There are a few types you've probably noticed in the previous examples that might need explaining. The gint, gchar and other "g" types that you saw are typedefs to int and char, respectively. This is done to get around that nasty dependency on the sizes of simple data types when doing calculations.

A good example is gint32, which will be typedefed to a 32 bit integer for any given platform, whether it be the 64 bit alpha, or the 32 bit i386. The typedefs are very straightforward and intuitive. They are all defined in glib/glib.h, which gets included from gtk.h.

3.2 Using X events

In addition to the signal mechanism described above, there are a set of events that reflect the X event mechanism. Callbacks may also be attached to these events, just like regular signals (in fact, from the application programmer's point of view, there is no difference). These events are:

Connecting callbacks to these events is done exactly as it is for any other signal. For example:

gint button_press_callback(GdkEventButton *event);
Gtk::Button button("label");
button.button_press_event.connect( slot(&button_press_callback) );

When the mouse is over the button and a mouse button is pressed, button_press_callback() will be called. The value returned from button_press_callback() indicates whether the callback "handled" the event. If the value is zero (false), then the callback did not handle the event, and GTK-- will pass the event on to the widget's parent. If the value is non-zero (i.e., true), the callback handled the event, and the event will not be seen by any other widget. (See Chapter Advanced Event and Signal Handling for more information on this mechanism.)

GdkEventButton is a structure containing the event's parameters, such as the coordinates of the mouse pointer at the time the button was pressed. There are several different types of GdkEvent structures; which one is used in the callback depends on the event type. For details on the GdkEvent data types, see Appendix GDK Event Types.

You'll find it useful to handle X events when there's something you can't accomplish with a widget's signals alone. Gtk::Button, for example, does not send mouse-pointer coordinates with the clicked signal; you could handle button_pressed_event for Gtk::Button if you needed this information. X events are also often used to handle key-presses.

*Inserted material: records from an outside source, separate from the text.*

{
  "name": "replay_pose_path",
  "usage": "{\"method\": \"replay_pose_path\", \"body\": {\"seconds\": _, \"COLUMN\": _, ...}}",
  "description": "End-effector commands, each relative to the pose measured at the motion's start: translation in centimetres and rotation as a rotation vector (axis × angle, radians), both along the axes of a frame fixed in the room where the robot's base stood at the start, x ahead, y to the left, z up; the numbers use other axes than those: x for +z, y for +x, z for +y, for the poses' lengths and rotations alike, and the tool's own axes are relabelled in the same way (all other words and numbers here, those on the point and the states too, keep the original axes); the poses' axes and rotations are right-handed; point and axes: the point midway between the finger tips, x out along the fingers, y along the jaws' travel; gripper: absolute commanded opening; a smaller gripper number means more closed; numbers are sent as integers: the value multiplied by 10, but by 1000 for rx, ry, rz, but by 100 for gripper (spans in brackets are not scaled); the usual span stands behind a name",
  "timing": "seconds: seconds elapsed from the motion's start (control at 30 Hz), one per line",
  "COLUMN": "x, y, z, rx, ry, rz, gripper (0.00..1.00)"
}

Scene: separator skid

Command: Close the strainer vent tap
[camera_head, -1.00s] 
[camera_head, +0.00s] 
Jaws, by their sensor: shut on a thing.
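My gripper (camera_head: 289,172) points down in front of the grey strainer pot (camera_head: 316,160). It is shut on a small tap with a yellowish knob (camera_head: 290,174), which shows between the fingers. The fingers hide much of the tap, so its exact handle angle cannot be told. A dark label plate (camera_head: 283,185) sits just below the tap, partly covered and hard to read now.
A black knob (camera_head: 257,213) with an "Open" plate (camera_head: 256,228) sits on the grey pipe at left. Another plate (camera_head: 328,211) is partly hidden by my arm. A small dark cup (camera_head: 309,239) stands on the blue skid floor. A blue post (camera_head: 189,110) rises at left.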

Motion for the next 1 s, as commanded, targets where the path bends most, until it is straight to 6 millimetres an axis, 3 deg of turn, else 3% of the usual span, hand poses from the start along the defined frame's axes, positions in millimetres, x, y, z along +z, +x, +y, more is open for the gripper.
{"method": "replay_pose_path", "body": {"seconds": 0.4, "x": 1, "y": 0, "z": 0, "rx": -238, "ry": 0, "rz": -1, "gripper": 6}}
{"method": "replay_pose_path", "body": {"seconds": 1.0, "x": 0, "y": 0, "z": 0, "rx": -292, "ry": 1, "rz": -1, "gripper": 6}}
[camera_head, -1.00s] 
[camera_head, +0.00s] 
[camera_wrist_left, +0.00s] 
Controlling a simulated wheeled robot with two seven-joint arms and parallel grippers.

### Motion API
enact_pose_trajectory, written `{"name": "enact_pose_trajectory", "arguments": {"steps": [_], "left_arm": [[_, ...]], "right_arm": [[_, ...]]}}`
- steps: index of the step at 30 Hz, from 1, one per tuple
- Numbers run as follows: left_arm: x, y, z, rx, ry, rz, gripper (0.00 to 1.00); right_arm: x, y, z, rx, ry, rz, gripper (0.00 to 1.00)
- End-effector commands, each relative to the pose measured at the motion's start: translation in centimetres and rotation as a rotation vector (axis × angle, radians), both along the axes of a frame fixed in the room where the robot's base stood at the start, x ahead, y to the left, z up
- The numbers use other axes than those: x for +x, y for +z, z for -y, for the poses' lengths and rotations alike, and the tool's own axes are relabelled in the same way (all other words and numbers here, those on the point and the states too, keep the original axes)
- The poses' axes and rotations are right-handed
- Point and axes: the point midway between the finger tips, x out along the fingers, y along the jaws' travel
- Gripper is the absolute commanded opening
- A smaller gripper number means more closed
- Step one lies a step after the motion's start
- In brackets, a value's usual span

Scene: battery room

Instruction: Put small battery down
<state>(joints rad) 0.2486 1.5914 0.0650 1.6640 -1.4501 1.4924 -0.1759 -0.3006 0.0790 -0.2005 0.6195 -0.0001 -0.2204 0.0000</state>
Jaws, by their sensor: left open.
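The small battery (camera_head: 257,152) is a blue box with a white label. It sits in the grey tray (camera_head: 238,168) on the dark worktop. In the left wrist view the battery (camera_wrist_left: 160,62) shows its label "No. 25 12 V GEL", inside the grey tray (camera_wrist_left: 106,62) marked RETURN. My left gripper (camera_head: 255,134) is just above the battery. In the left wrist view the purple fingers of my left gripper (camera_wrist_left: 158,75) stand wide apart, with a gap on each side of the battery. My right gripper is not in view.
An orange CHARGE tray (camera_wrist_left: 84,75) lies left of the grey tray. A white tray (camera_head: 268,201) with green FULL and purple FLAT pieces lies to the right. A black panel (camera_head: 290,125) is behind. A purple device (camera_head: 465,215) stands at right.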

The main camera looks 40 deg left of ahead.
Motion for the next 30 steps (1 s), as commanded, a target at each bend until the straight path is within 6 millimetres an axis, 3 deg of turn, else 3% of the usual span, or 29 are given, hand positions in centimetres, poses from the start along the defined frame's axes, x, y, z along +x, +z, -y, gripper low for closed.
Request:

Handling an X event doesn't affect the operation of a widget's other signals. If you handle button_pressed_event for Gtk::Button, you'll still be able to get the clicked signal, if you want them both; they are emitted at (nearly) the same time.

3.3 More on Signal Handlers

Let's take another look at the declaration for SigC::Signal1:

SigC::Connection Signal1<void,int>::connect( Slot1<void,int>& );

Notice that the return value is of type SigC::Connection. This is an object which you can use to control a connection to a callback. By keeping a copy of this object, you can disconnect its associated callback using the method SigC::Connection::disconnect().

3.4 An Upgraded Hello World

Let's take a look at a slightly improved helloworld with better examples of callbacks. Here we also introduce packing widgets, which is our next topic.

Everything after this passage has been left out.